• _JOB_
Retype each line exactly. Skip images.

—————

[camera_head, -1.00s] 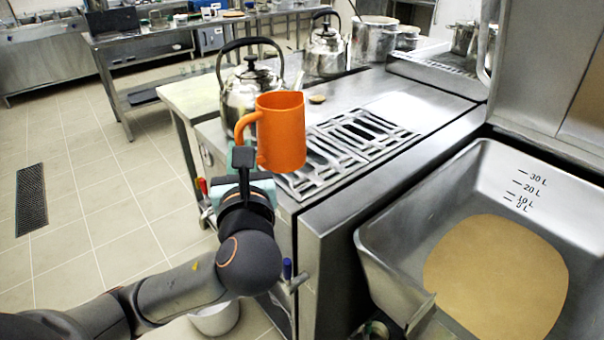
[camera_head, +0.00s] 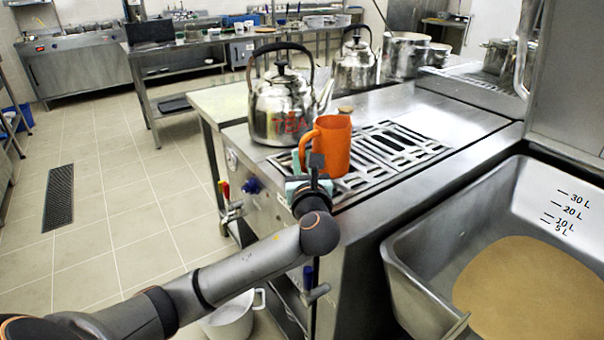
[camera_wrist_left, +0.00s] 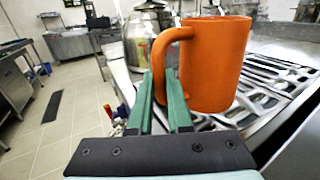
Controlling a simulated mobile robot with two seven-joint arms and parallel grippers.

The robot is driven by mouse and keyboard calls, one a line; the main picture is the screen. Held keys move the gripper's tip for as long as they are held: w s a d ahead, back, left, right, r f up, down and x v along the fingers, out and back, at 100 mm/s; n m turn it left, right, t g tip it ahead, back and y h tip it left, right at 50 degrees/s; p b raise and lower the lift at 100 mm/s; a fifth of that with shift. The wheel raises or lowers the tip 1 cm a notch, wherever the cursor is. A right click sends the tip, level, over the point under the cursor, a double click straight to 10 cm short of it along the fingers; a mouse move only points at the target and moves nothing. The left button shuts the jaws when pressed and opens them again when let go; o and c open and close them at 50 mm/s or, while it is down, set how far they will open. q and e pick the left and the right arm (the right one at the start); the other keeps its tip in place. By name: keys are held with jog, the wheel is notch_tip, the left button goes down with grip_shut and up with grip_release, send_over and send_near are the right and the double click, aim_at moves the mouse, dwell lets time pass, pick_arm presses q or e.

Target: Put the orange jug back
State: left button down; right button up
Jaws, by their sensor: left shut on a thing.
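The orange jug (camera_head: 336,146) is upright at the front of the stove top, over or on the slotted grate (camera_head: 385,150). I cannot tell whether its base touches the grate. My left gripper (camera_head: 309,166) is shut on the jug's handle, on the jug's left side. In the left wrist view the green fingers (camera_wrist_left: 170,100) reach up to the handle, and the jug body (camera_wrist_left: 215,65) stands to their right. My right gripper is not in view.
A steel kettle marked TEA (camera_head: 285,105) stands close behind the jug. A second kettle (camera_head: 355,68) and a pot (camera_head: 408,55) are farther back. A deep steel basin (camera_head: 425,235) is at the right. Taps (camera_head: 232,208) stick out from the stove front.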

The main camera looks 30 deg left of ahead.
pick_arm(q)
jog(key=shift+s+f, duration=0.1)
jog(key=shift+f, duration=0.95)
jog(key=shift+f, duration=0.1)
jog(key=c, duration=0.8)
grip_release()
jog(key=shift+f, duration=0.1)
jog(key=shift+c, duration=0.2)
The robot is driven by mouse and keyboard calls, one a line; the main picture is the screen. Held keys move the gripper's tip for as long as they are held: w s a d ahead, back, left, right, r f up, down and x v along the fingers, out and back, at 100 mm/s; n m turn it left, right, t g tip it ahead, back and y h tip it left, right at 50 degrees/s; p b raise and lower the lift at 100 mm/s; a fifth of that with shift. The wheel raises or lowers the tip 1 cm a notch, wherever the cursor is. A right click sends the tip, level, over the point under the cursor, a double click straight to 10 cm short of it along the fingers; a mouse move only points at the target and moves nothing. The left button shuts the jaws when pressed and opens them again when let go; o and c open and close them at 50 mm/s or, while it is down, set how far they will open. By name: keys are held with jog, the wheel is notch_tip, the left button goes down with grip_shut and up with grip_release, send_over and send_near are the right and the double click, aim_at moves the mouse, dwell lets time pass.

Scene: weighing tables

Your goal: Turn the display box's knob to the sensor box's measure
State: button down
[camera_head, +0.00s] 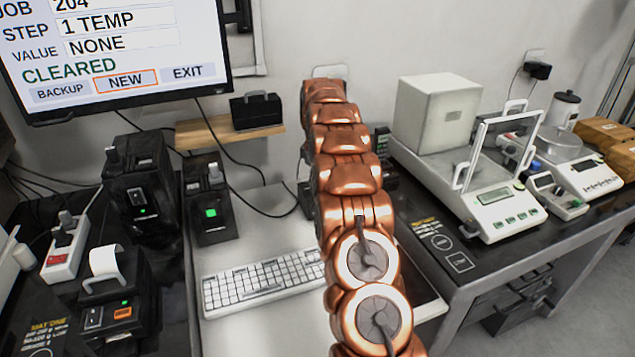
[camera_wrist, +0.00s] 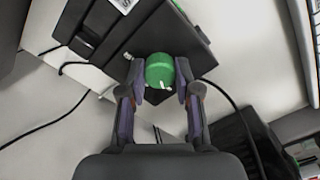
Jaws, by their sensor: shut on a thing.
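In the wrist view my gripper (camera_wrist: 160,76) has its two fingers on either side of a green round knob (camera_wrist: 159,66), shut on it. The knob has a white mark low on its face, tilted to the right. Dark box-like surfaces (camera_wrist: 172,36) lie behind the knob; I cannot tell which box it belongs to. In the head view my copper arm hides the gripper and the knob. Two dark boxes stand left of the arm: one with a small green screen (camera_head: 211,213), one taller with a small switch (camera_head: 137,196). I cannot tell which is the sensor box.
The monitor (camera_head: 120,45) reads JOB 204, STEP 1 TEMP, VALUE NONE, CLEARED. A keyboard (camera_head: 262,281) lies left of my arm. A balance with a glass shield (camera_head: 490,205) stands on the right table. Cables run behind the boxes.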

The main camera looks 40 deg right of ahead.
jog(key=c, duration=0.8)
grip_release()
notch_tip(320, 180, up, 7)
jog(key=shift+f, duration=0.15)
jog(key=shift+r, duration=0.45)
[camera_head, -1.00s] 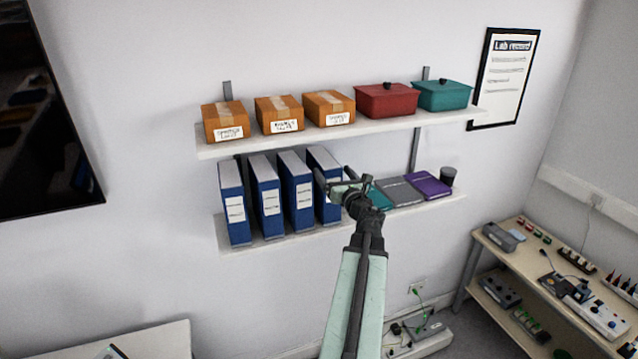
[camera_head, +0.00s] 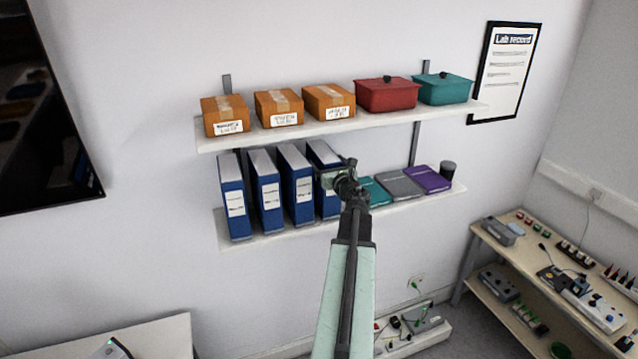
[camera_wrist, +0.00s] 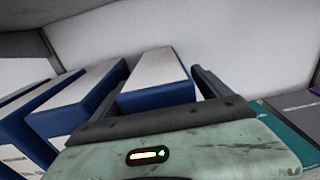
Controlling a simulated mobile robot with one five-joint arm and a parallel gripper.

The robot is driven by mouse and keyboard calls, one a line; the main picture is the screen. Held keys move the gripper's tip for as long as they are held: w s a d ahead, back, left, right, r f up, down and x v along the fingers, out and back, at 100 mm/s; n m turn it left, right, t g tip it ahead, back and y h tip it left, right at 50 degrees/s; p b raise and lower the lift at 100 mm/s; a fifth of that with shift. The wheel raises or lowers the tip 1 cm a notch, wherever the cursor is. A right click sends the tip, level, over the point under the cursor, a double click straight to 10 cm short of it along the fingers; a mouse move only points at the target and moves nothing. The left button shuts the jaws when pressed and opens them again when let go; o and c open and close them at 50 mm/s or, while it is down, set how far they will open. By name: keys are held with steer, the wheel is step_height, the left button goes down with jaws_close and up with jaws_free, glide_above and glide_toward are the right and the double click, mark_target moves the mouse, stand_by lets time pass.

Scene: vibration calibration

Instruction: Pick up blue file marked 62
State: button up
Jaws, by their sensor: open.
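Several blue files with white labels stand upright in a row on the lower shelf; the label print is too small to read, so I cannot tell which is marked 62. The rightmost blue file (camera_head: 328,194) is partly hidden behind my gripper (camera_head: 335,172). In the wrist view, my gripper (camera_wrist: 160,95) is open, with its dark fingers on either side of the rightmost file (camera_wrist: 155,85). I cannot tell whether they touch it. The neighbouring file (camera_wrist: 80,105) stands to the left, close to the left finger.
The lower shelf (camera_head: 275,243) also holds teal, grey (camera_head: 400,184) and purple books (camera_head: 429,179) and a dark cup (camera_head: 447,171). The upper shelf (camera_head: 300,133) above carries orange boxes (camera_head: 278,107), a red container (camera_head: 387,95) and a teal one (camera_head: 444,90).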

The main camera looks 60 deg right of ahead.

—————

• _THE SOLUTION_
[camera_head, -1.00s] 
[camera_head, +0.00s] 
[camera_wrist_left, +0.00s] 
Controlling a simulated mobile robot with two seven-joint arms and parallel grippers.

The robot is driven by mouse and keyboard calls, one a line; the main picture is the screen. Held keys move the gripper's tip for as long as they are held: w s a d ahead, back, left, right, r f up, down and x v along the fingers, out and back, at 100 mm/s; n m turn it left, right, t g tip it ahead, back and y h tip it left, right at 50 degrees/s; p b raise and lower the lift at 100 mm/s; a fifth of that with shift. The wheel raises or lowers the tip 1 cm a notch, wherever the cursor is. A right click sends the tip, level, over the point under the cursor, a double click straight to 10 cm short of it along the fingers; a mouse move only points at the target and moves nothing. The left button shuts the jaws when pressed and opens them again when let go; o and c open and close them at 50 mm/s or, while it is down, set how far they will open. q and e pick the left and the right arm (the right one at the start); the other keeps its tip in place. By name: keys are held with jog, the wheel is notch_tip, the left button goes down with grip_shut and up with grip_release, send_over and send_near are the right and the double click, aim_at moves the mouse, dwell lets time pass, pick_arm presses q or e.

Target: Put the orange jug back
State: left button down; right button up
Jaws, by their sensor: left shut on a thing.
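The orange jug (camera_head: 336,146) is upright at the front of the stove top, over or on the slotted grate (camera_head: 385,150). I cannot tell whether its base touches the grate. My left gripper (camera_head: 309,166) is shut on the jug's handle, on the jug's left side. In the left wrist view the green fingers (camera_wrist_left: 170,100) reach up to the handle, and the jug body (camera_wrist_left: 215,65) stands to their right. My right gripper is not in view.
A steel kettle marked TEA (camera_head: 285,105) stands close behind the jug. A second kettle (camera_head: 355,68) and a pot (camera_head: 408,55) are farther back. A deep steel basin (camera_head: 425,235) is at the right. Taps (camera_head: 232,208) stick out from the stove front.

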The main camera looks 30 deg left of ahead.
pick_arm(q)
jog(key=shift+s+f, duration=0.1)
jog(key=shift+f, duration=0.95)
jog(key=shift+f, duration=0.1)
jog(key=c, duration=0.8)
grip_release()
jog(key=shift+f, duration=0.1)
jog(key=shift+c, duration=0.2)
The robot is driven by mouse and keyboard calls, one a line; the main picture is the screen. Held keys move the gripper's tip for as long as they are held: w s a d ahead, back, left, right, r f up, down and x v along the fingers, out and back, at 100 mm/s; n m turn it left, right, t g tip it ahead, back and y h tip it left, right at 50 degrees/s; p b raise and lower the lift at 100 mm/s; a fifth of that with shift. The wheel raises or lowers the tip 1 cm a notch, wherever the cursor is. A right click sends the tip, level, over the point under the cursor, a double click straight to 10 cm short of it along the fingers; a mouse move only points at the target and moves nothing. The left button shuts the jaws when pressed and opens them again when let go; o and c open and close them at 50 mm/s or, while it is down, set how far they will open. By name: keys are held with jog, the wheel is notch_tip, the left button goes down with grip_shut and up with grip_release, send_over and send_near are the right and the double click, aim_at moves the mouse, dwell lets time pass.

Scene: weighing tables

Your goal: Turn the display box's knob to the sensor box's measure
State: button down
[camera_head, +0.00s] 
[camera_wrist, +0.00s] 
Jaws, by their sensor: shut on a thing.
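In the wrist view my gripper (camera_wrist: 160,76) has its two fingers on either side of a green round knob (camera_wrist: 159,66), shut on it. The knob has a white mark low on its face, tilted to the right. Dark box-like surfaces (camera_wrist: 172,36) lie behind the knob; I cannot tell which box it belongs to. In the head view my copper arm hides the gripper and the knob. Two dark boxes stand left of the arm: one with a small green screen (camera_head: 211,213), one taller with a small switch (camera_head: 137,196). I cannot tell which is the sensor box.
The monitor (camera_head: 120,45) reads JOB 204, STEP 1 TEMP, VALUE NONE, CLEARED. A keyboard (camera_head: 262,281) lies left of my arm. A balance with a glass shield (camera_head: 490,205) stands on the right table. Cables run behind the boxes.

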The main camera looks 40 deg right of ahead.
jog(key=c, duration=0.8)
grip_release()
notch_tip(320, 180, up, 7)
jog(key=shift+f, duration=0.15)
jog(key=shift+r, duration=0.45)
[camera_head, -1.00s] 
[camera_head, +0.00s] 
[camera_wrist, +0.00s] 
Controlling a simulated mobile robot with one five-joint arm and a parallel gripper.

The robot is driven by mouse and keyboard calls, one a line; the main picture is the screen. Held keys move the gripper's tip for as long as they are held: w s a d ahead, back, left, right, r f up, down and x v along the fingers, out and back, at 100 mm/s; n m turn it left, right, t g tip it ahead, back and y h tip it left, right at 50 degrees/s; p b raise and lower the lift at 100 mm/s; a fifth of that with shift. The wheel raises or lowers the tip 1 cm a notch, wherever the cursor is. A right click sends the tip, level, over the point under the cursor, a double click straight to 10 cm short of it along the fingers; a mouse move only points at the target and moves nothing. The left button shuts the jaws when pressed and opens them again when let go; o and c open and close them at 50 mm/s or, while it is down, set how far they will open. By name: keys are held with steer, the wheel is step_height, the left button goes down with jaws_close and up with jaws_free, glide_above and glide_toward are the right and the double click, mark_target moves the mouse, stand_by lets time pass.

Scene: vibration calibration

Instruction: Pick up blue file marked 62
State: button up
Jaws, by their sensor: open.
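Several blue files with white labels stand upright in a row on the lower shelf; the label print is too small to read, so I cannot tell which is marked 62. The rightmost blue file (camera_head: 328,194) is partly hidden behind my gripper (camera_head: 335,172). In the wrist view, my gripper (camera_wrist: 160,95) is open, with its dark fingers on either side of the rightmost file (camera_wrist: 155,85). I cannot tell whether they touch it. The neighbouring file (camera_wrist: 80,105) stands to the left, close to the left finger.
The lower shelf (camera_head: 275,243) also holds teal, grey (camera_head: 400,184) and purple books (camera_head: 429,179) and a dark cup (camera_head: 447,171). The upper shelf (camera_head: 300,133) above carries orange boxes (camera_head: 278,107), a red container (camera_head: 387,95) and a teal one (camera_head: 444,90).

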The main camera looks 60 deg right of ahead.

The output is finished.